So far, I have this on Arnold’s Tongue.

Based on this information Linas has gave me:

Hi Reptorian,

Sorry to take so long to respond. I think you are referring to the poincare recurrence time picture. The pseudocode is this:

for fixed pixel (fixed K, phi):
iterate 150 times; // for good luck, to “settle down and get started”
start_phi = iter_phi; // record the starting angle
count = 0; // count number of loops
for each iteration:
count = count + 1;
if (abs(iter_phi - start_phi) < 0.001) stop iterating
pick color based on count:
if (count < 20) black;
if (count < 100) blue;
if (count < 500) green;
etc.

So basically, its “how long before it comes back (close enough) to the beginning?” You might get a smoother picture with tricks like this:

recur = 0;
for each iteration up to maxiter:
if (abs(iter_phi - start_phi) < 0.001) recur = recur + 1

color = recur / maxiter;

That should work. Apparently, one gets slightly different results if one then averages over different starting angles, or something like that.

The “settle down” phase – I’m not quite sure what happens if you skip it. If I recall correctly, its needed in order to have a point be captured in an attractor (if its ever going to be captured - some points never are) – orbits have a finite-length chaotic sequence, followed by a regular, repeating sequence. It might be interesting to try to measure the length of that initial chaotic sequence. (by “orbit”, I mean the sequence of iter_phi – I’m not sure how much mathematical sophistication you have)

1000,2000,1,1,"begin(
 const maxiter=max(abs($1),1);
 const ww=w-1;
 const hh=h-1;
 const sd=max(ww,hh)/min(ww,hh);
 const sx=w>h?sd:1;
 const sy=w>h?1:sd;
 const dpi=pi*2;
 const pi_h=hh/dpi;
 const start_phi=.5;
 circlemap(iter_phi,angle_motor,K)=iter_phi+angle_motor-(K/dpi*sin(dpi*iter_phi));
 fmod(a)=a-floor(a/1.000001);
);
phi=x/ww*sx;
K=(hh-y)/pi_h*sy;
iter_phi=start_phi;
recur=0;
repeat(maxiter,
 iter_phi=fmod(circlemap(iter_phi,phi,K));
 if(abs(iter_phi-start_phi)<.01,recur++;);
);
recur;
"

EDIT:

I think I got it, but it seem to require a lot of computation power.

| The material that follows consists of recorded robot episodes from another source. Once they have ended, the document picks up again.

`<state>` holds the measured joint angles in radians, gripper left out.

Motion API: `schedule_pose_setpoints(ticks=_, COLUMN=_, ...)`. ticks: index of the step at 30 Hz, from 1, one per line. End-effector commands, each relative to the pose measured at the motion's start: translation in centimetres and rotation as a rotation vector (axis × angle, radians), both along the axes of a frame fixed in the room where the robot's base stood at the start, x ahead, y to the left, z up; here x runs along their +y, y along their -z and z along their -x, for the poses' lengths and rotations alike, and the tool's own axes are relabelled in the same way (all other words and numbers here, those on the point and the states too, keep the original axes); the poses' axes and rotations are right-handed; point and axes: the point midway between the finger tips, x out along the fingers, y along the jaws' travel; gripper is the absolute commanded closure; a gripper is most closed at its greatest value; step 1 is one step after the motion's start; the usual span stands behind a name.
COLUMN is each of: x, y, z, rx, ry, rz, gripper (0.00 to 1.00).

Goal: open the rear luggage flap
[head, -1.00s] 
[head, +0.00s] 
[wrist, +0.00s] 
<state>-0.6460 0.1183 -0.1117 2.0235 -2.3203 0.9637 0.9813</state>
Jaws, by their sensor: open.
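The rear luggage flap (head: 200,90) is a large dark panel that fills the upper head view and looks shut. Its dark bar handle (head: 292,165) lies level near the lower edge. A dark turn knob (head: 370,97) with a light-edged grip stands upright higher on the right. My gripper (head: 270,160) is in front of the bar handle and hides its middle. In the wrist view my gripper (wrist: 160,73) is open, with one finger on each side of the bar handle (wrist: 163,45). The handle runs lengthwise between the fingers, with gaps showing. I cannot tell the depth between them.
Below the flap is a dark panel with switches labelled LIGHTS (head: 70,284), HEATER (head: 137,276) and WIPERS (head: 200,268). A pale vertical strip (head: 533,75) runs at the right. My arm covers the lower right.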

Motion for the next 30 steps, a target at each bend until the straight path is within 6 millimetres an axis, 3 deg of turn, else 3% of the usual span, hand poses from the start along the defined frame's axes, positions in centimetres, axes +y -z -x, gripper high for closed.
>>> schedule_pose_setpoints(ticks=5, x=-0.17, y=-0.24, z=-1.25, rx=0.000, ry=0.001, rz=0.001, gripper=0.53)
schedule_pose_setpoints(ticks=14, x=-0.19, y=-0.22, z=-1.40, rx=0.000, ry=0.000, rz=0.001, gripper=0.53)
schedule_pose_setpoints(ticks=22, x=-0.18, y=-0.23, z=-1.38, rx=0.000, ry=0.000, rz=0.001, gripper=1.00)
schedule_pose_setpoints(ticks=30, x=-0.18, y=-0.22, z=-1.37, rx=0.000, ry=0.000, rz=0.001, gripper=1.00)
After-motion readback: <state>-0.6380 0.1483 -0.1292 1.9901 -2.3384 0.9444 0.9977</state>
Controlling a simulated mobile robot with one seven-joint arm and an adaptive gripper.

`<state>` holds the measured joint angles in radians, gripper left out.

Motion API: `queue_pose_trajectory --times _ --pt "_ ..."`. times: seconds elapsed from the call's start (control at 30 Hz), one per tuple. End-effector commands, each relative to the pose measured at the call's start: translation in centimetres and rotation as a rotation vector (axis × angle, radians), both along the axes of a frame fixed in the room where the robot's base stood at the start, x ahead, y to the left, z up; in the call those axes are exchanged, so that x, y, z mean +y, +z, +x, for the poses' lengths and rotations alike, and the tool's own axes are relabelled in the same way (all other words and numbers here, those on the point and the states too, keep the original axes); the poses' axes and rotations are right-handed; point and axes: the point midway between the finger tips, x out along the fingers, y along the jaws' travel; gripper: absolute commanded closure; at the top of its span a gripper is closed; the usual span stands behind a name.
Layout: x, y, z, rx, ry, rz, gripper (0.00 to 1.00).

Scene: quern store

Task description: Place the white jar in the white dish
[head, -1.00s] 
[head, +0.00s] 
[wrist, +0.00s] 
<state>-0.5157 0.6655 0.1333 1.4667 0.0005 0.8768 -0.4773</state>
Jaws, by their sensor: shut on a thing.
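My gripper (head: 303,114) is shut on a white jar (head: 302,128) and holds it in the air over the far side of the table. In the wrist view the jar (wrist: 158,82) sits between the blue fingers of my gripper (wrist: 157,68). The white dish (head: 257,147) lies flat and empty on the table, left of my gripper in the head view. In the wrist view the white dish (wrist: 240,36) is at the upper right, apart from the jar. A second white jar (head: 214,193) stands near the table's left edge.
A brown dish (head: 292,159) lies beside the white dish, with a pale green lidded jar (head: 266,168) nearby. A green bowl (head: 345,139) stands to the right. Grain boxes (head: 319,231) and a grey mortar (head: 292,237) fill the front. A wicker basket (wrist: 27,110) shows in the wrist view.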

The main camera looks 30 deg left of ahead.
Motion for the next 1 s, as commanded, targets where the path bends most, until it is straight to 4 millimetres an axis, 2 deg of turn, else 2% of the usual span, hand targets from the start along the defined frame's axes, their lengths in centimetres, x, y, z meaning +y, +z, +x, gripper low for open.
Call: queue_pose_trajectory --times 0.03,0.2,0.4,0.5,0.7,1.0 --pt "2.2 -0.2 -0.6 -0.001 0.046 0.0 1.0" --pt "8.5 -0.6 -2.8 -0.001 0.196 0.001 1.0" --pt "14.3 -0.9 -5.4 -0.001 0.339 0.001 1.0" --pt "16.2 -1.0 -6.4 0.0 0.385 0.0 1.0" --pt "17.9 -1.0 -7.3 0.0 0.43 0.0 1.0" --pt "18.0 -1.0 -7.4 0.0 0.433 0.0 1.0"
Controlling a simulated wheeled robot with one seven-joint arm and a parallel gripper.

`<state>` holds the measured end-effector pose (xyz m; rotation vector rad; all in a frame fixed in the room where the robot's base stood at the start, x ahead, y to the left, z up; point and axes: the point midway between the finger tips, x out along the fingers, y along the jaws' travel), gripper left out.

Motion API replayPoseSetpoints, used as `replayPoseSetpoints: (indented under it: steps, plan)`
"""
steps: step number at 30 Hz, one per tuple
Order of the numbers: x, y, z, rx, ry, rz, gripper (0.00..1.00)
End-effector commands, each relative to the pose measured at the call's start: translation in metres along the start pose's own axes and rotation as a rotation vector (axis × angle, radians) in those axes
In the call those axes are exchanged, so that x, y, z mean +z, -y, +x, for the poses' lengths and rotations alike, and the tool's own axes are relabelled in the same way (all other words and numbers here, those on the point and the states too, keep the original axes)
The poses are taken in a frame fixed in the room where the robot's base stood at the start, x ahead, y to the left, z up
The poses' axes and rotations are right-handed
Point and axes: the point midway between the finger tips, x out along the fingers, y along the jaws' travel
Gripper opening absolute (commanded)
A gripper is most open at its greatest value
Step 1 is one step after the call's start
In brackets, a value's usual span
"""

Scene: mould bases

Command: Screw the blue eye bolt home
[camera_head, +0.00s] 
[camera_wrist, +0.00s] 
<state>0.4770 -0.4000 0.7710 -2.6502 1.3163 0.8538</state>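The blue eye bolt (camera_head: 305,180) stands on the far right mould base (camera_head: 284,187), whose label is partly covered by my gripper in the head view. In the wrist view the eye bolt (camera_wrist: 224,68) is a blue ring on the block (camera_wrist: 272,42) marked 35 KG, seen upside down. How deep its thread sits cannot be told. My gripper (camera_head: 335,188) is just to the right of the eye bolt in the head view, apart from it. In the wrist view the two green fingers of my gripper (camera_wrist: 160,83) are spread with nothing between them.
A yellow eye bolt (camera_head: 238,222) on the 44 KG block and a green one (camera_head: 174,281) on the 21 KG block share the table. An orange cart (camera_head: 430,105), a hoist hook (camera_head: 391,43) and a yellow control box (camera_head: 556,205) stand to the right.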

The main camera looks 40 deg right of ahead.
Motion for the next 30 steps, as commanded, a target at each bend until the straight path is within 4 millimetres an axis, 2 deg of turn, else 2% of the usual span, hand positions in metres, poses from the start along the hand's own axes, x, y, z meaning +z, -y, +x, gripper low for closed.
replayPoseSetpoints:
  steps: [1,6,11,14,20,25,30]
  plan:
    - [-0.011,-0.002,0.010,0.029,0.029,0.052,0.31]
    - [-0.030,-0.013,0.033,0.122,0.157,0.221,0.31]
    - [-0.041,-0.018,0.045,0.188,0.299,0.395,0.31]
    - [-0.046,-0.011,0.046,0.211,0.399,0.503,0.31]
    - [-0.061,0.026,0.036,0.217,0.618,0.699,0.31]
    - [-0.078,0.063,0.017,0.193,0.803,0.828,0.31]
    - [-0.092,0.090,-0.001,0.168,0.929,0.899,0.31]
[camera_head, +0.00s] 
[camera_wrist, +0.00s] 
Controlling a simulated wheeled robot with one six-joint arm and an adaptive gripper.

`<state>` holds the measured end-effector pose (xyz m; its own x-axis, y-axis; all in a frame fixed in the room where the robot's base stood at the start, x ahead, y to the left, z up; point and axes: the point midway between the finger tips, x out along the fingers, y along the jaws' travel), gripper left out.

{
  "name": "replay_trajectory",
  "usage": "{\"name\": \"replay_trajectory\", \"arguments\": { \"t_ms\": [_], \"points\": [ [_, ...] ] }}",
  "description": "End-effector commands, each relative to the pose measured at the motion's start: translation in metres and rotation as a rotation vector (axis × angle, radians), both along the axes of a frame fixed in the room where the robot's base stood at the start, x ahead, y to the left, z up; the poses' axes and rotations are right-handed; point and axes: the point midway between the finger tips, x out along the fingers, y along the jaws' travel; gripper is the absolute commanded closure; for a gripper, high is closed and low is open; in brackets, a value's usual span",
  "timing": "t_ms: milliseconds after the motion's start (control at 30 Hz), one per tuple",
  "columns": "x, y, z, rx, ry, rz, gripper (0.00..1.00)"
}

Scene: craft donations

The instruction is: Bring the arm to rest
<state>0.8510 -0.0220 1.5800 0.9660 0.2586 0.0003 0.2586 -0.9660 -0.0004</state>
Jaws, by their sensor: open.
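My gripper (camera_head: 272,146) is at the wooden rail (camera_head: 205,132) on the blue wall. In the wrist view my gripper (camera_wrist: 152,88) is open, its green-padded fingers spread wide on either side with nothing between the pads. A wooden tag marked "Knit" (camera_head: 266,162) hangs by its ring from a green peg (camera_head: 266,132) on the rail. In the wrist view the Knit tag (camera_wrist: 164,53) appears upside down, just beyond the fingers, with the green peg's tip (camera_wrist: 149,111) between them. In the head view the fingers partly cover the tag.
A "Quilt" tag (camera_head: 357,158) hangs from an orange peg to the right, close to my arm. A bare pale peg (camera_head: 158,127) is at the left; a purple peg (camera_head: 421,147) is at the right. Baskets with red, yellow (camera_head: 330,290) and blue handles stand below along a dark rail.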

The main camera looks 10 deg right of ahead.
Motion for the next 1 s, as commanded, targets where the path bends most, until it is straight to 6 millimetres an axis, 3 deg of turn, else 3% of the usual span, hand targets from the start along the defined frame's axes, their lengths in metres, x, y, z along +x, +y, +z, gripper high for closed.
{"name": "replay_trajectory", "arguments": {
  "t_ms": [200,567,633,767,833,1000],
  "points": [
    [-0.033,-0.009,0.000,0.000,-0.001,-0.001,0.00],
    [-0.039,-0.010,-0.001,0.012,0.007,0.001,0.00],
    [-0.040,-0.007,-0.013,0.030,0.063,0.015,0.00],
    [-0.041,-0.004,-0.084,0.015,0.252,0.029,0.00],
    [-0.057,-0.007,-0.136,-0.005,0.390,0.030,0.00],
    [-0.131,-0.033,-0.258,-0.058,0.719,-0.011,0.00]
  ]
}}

More iterations, and lower cutoff value gives me something more to what Linas picture show.

Yes, the code looks more alike the algorithm now and the pseudo-code for it. I thought it would be quite simple for you to implement but you went about it in a roundabout way. And yes, your commands require more computational power than my laptop can afford; so unfortunately, I cannot test them. Graphically, it still isn’t there but with a few tweaks and considerations I believe you can pull it off.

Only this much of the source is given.